Some people believe that Kingston is a rare company that is managed by Confucian culture, as “benevolence, righteousness, propriety, wisdom, and faith” can be seen everywhere in this company.

Kingston’s official values are: courtesy, respect, sympathy, honesty, and humility. In the fiercely competitive field of memory, this is truly a surprising and refreshing thing to see, and it makes one feel appreciative of such a kind and noble company.

There are many legends about Kingston, stating that the company lacks organization and discipline internally, and that employees can get away with not coming to work. These claims are certainly exaggerated.

The two founders are truly committed to creating a company atmosphere that feels like home, hoping that employees can come to work happily and fully considering the balance between work and family life, and rarely laying off employees. Golf, bowling, fitness, free lunch, and providing insurance for employees’ families, as well as regular high bonuses, are all extremely commendable.

Confucianism style also has certain drawbacks, such as patriarchalism and lack of vitality. Senior employees may not be highly skilled, but they rarely resign and occupy most middle-level positions. Kingston’s flat management structure restricts upward mobility for younger employees, and some consider the atmosphere of seniority to be a form of favoritism. Confucian style salaries are also based on rank, and do not rely on monetary incentives such as pay for performance or the “carrot and stick” approach.

The eternal dilemma for employers is whether to treat loyal yet inefficient old employees well, or to treat cheap yet proactive new employees well.

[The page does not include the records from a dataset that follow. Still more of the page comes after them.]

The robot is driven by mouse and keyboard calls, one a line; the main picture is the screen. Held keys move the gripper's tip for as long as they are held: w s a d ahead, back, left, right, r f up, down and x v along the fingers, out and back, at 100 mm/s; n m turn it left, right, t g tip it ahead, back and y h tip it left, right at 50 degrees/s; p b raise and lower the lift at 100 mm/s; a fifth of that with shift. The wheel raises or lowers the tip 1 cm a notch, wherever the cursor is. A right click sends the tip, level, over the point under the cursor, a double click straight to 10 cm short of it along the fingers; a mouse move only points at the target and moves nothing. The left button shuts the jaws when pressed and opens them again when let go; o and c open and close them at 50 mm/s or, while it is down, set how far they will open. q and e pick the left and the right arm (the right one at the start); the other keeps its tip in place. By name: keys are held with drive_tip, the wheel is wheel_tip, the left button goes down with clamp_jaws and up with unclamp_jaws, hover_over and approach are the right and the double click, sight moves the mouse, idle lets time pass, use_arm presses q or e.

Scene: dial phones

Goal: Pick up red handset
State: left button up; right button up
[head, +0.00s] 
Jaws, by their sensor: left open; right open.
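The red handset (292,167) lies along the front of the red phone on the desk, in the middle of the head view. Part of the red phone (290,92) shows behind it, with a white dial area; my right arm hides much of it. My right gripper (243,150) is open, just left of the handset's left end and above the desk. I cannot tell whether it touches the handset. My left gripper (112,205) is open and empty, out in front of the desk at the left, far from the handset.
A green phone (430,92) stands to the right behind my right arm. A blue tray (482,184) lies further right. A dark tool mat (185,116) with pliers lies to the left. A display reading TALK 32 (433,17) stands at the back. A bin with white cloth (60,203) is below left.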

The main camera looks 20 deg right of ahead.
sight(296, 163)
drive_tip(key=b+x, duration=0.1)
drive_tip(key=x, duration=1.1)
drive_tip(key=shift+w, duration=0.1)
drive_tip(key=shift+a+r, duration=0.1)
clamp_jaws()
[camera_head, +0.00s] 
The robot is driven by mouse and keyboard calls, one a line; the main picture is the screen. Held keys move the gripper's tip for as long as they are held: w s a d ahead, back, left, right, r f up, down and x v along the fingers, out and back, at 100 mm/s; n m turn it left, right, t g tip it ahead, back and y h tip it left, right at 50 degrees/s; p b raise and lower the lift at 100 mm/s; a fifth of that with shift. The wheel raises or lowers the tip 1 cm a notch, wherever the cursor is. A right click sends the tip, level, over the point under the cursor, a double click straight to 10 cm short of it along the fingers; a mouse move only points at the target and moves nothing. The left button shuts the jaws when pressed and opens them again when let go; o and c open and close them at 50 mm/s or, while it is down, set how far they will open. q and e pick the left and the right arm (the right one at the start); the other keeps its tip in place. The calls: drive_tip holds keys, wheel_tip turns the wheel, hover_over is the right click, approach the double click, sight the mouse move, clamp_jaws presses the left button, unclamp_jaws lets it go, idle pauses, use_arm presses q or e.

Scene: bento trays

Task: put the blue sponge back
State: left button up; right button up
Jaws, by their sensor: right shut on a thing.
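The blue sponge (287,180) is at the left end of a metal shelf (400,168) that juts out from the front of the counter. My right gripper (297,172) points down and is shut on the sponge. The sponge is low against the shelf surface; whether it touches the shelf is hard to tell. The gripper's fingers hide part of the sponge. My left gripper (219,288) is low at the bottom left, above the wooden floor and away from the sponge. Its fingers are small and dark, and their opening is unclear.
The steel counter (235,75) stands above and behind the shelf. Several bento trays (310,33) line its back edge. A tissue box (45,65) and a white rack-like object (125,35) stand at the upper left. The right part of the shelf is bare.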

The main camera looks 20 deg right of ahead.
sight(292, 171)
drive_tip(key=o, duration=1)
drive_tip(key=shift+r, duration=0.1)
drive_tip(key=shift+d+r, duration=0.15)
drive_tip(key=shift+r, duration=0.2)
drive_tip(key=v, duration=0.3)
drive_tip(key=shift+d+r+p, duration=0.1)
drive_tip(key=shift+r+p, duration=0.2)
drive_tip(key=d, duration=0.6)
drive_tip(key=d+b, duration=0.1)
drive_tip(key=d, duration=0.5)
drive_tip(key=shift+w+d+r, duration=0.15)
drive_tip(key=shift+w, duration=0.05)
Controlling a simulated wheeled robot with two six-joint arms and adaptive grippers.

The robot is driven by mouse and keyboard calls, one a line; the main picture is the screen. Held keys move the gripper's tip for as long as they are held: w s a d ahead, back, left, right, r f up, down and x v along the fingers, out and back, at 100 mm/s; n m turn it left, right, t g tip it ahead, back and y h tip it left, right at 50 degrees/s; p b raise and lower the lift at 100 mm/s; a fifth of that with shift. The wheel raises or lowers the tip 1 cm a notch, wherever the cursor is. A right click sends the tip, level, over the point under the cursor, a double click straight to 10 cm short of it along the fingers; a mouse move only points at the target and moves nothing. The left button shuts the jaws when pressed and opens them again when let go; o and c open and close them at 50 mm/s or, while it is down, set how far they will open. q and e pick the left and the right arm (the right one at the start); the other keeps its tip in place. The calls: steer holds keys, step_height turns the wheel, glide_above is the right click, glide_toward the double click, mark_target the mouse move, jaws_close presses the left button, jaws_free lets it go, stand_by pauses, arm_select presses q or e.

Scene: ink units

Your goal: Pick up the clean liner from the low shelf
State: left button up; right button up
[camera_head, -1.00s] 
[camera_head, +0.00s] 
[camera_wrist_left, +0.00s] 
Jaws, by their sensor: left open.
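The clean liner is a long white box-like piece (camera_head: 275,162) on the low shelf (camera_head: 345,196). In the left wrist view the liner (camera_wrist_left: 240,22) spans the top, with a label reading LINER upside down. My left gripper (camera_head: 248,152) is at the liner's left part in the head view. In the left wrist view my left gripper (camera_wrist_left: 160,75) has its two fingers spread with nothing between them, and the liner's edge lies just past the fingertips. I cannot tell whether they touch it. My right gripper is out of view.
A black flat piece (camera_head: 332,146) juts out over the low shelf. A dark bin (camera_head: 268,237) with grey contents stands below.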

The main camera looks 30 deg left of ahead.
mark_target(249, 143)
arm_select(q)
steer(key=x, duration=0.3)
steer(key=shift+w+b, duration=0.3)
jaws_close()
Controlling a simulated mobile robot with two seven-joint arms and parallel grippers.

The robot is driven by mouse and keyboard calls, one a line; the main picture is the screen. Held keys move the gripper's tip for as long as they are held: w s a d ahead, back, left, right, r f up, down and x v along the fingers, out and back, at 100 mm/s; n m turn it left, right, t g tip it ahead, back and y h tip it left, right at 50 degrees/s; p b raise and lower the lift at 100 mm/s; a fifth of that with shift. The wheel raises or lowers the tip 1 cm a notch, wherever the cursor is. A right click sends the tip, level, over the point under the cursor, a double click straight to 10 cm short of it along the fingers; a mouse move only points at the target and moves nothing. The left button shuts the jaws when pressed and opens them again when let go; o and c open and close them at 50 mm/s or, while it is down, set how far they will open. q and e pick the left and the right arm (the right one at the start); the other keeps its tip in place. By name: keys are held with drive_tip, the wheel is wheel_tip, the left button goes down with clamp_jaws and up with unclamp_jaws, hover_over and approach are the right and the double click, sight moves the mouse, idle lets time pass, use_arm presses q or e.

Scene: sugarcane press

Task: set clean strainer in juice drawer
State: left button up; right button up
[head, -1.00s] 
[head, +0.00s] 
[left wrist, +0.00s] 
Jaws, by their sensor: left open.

Based on the publicly available financial data from Kingston, it is estimated that the average employee productivity is a staggering $2 million, roughly four times that of Huawei or Alibaba. Considering that Kingston’s technology content is relatively low, this to some extent demonstrates that a positive management style within tech companies is also capable of inspiring employee motivation, and this is worth reflecting on for bosses who implement a 996 work schedule.